Overall, the methods that include more assumptions that reduce complexity of the task, show larger deviations to the methods that include less assumptions. Standard deviations for the measurements in four-point bending test do not exceed \(2.0\) MPa.

Also, for measurements on unloaded thermally tempered glass, methods including more assumptions to reduce complexity of the task, show larger deviations. The highest deviations shows the method assuming isotropic stress state (Eq. 7), followed from the method assuming known principal stress directions (Eqs. 11–13). The simplified method (Eq. 17–21) shows deviations, which are smaller to the methods named above. Standard deviations regarding the different evaluation methods do not exceed \(2.8\, \mathrm{MPa}\).

As a conclusion, the user should think about the current stress state and principal stress directions before performing SCALP measurements. In dependency of needed accuracy of the measurement and available time, an evaluation method can be chosen. The more directions need to be measured, the more time is necessary. By assuming an isotropic stress state, only one direction must be measured, but the result could over- or underestimate the current stress state.

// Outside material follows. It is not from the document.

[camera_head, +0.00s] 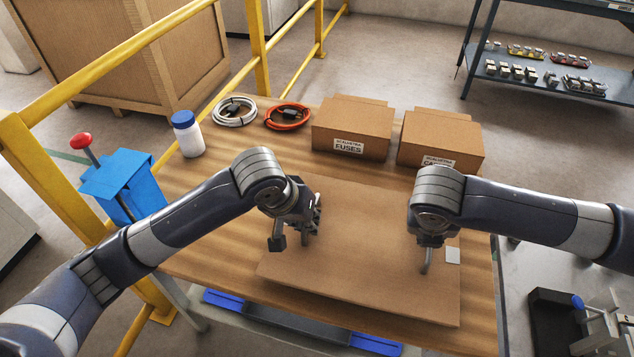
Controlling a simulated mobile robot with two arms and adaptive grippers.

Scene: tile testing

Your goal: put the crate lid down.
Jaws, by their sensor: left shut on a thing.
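The crate lid (365,255) is a flat brown panel, lying roughly level over the wooden table. My left gripper (294,238) is over the lid's left part, pointing down and shut on something there, apparently a grip of the lid; its own wrist and fingers hide the contact. My right gripper (430,242) points down over the lid's right part, where a thin grey upright piece shows beneath it. Its fingers are mostly hidden by the wrist, so I cannot tell its state. Whether the lid touches the table or is slightly above it is unclear.
Two cardboard boxes (352,126) stand behind the lid on the table (200,235). A white bottle (188,137), a white cable coil (234,112) and an orange coil (288,117) are at the back left. A yellow railing (45,185) and blue lever box (122,180) are left.

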In this work evaluated stresses using the methods described in Sects. 3.3a and b showed good agreement. Advantage of the method described in Sect. 3.3b is, that only three measured directions are needed in comparison to four measured directions. The simplified method described in Sect. 3.3c showed larger deviations from expected results. This shows, that the retardation measured always depends on principal stresses in the plane perpendicular to the laser beam and not just on the stress perpendicular to measured direction. Care should be taken when SCALP measurements are interpreted.

In the experience of the authors, deviations because of badly fitted polynomic functions and the conditions applied to this function have a large influence on evaluated stress. Also, large reflections on glass surface can lead to higher deviations. In order to get good measurement results, care should always be taken to reduce theses errors.